Task details:
How many lines in the listing below include the word "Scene"? Answer with the number and nothing else.
·····
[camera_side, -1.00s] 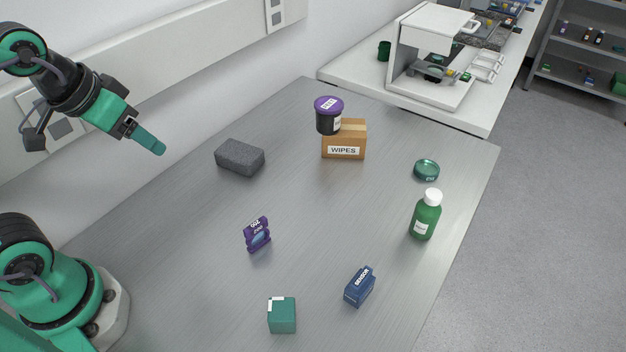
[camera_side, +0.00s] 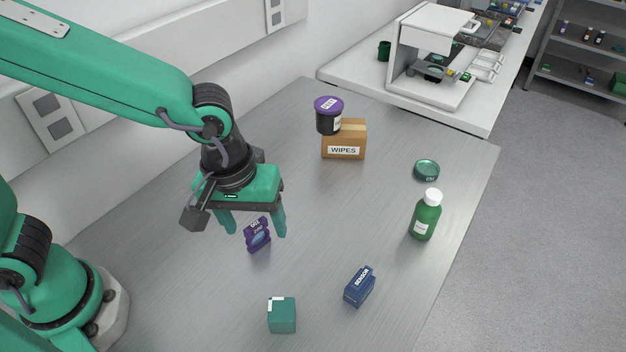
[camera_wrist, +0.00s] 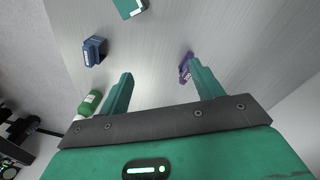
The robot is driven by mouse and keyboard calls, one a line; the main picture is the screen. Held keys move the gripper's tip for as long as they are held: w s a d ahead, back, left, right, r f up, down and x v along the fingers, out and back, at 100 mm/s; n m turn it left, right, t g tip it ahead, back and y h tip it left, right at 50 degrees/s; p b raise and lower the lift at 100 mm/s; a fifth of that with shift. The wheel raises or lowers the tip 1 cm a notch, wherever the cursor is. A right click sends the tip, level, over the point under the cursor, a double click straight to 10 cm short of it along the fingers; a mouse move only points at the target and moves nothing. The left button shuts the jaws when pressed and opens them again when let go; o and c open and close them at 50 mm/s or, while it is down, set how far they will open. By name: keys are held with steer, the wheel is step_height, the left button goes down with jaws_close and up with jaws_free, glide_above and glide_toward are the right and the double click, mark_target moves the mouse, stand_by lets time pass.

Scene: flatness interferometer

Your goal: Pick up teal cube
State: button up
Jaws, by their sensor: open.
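The teal cube (camera_side: 282,316) sits on the grey table near the front edge of the side view, with a white label on its top. It also shows at the top of the wrist view (camera_wrist: 130,7), partly cut off by the frame edge. My gripper (camera_side: 253,230) is open and empty, pointing down above the table, behind the cube and apart from it. In the wrist view its two fingers (camera_wrist: 158,82) are spread with nothing between them.
A purple packet (camera_side: 257,236) is near my fingers. A blue sensor box (camera_side: 359,287) stands right of the cube. A green bottle (camera_side: 425,216), a green lid (camera_side: 426,170), a wipes box (camera_side: 344,140) and a purple-lidded black jar (camera_side: 328,116) are farther off. The table's middle is clear.

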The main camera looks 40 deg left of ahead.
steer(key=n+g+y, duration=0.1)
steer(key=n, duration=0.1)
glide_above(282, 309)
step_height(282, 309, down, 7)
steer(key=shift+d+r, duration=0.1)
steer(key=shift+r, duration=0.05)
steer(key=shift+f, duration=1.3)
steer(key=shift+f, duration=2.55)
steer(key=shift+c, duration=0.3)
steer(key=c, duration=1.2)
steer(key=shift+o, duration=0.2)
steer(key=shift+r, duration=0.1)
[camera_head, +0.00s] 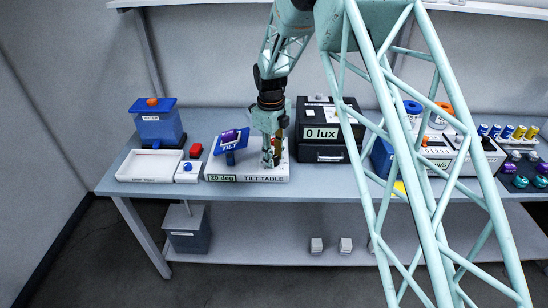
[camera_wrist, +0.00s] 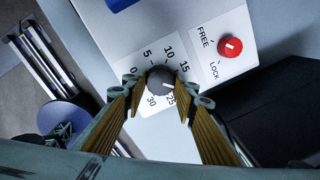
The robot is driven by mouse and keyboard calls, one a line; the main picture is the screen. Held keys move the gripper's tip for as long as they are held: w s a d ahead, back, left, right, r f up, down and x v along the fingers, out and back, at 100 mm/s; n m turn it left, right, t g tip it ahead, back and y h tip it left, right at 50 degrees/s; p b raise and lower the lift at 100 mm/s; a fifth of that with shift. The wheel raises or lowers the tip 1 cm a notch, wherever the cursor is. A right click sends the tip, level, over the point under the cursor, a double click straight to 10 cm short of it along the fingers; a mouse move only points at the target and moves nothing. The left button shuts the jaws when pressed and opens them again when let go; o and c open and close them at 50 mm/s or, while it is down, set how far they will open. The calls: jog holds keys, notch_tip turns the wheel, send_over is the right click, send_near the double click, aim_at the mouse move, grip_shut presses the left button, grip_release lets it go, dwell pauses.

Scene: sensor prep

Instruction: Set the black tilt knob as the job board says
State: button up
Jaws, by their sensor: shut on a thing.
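The dark tilt knob (camera_wrist: 160,80) sits on a white dial plate numbered 0 to 30 in the wrist view. My gripper (camera_wrist: 160,88) is shut on it, one finger at each side. The knob's pale mark points right and slightly down, toward a part of the scale hidden by the right finger. In the head view my gripper (camera_head: 270,155) is at the right part of the white tilt table (camera_head: 250,179), and the knob is hidden there. The table's readout (camera_head: 222,178) reads 20 deg. The blue tilt plate (camera_head: 231,145) is tilted and carries a purple item. I see no job board.
A red FREE/LOCK knob (camera_wrist: 231,48) is beside the dial; its setting is hard to tell. A black box (camera_head: 325,135) reading 0 lux stands right of my gripper. A white tray (camera_head: 148,166) and a red button (camera_head: 195,150) are at the left.

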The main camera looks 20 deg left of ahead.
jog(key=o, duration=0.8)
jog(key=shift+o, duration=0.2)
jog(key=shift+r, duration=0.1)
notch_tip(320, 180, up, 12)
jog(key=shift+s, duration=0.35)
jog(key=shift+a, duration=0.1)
·····
Solution to the exercise:
2